> _EXERCISE BRIEF_
Every line of the data must be copied exactly.

> _SUPPLIED DATA_
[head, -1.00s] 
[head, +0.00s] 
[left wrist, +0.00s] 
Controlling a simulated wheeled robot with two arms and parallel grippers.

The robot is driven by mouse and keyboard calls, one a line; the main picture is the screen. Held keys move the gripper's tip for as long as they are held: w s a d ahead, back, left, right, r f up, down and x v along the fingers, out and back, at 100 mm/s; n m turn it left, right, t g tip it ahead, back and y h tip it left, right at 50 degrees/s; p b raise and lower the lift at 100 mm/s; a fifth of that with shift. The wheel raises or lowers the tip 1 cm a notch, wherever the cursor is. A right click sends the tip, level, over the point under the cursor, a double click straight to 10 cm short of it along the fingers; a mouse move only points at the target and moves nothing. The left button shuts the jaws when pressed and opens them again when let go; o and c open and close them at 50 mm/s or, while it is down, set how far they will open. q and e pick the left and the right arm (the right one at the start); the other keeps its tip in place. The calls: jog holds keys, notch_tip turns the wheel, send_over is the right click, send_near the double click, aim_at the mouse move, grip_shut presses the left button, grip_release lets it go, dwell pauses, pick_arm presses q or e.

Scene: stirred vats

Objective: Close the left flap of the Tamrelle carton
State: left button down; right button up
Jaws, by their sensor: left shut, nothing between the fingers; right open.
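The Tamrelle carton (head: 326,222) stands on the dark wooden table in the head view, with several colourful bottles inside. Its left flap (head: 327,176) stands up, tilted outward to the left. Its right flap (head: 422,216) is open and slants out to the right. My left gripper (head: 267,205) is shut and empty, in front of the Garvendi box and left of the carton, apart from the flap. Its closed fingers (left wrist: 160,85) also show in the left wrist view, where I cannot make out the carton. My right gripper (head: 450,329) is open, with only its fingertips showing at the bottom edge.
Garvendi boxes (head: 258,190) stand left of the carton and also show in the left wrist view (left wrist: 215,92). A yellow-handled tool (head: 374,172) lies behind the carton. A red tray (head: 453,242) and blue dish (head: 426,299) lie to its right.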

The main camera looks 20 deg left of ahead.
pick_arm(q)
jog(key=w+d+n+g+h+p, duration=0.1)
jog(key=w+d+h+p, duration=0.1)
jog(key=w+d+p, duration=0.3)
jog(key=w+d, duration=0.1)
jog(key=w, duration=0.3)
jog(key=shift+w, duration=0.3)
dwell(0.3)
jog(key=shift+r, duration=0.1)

> _IN RESPONSE_
[head, -1.00s] 
[head, +0.00s] 
[left wrist, +0.00s] 
Controlling a simulated wheeled robot with two arms and parallel grippers.

The robot is driven by mouse and keyboard calls, one a line; the main picture is the screen. Held keys move the gripper's tip for as long as they are held: w s a d ahead, back, left, right, r f up, down and x v along the fingers, out and back, at 100 mm/s; n m turn it left, right, t g tip it ahead, back and y h tip it left, right at 50 degrees/s; p b raise and lower the lift at 100 mm/s; a fifth of that with shift. The wheel raises or lowers the tip 1 cm a notch, wherever the cursor is. A right click sends the tip, level, over the point under the cursor, a double click straight to 10 cm short of it along the fingers; a mouse move only points at the target and moves nothing. The left button shuts the jaws when pressed and opens them again when let go; o and c open and close them at 50 mm/s or, while it is down, set how far they will open. q and e pick the left and the right arm (the right one at the start); the other keeps its tip in place. The calls: jog holds keys, notch_tip turns the wheel, send_over is the right click, send_near the double click, aim_at the mouse move, grip_shut presses the left button, grip_release lets it go, dwell pauses, pick_arm presses q or e.

Scene: stirred vats

Objective: Close the left flap of the Tamrelle carton
State: left button down; right button up
Jaws, by their sensor: left shut, nothing between the fingers; right open.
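The Tamrelle carton (head: 326,222) stands on the dark wooden table in the head view, with several colourful bottles inside. Its left flap (head: 327,176) stands up, tilted outward to the left. Its right flap (head: 422,216) is open and slants out to the right. My left gripper (head: 267,205) is shut and empty, in front of the Garvendi box and left of the carton, apart from the flap. Its closed fingers (left wrist: 160,85) also show in the left wrist view, where I cannot make out the carton. My right gripper (head: 450,329) is open, with only its fingertips showing at the bottom edge.
Garvendi boxes (head: 258,190) stand left of the carton and also show in the left wrist view (left wrist: 215,92). A yellow-handled tool (head: 374,172) lies behind the carton. A red tray (head: 453,242) and blue dish (head: 426,299) lie to its right.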

The main camera looks 20 deg left of ahead.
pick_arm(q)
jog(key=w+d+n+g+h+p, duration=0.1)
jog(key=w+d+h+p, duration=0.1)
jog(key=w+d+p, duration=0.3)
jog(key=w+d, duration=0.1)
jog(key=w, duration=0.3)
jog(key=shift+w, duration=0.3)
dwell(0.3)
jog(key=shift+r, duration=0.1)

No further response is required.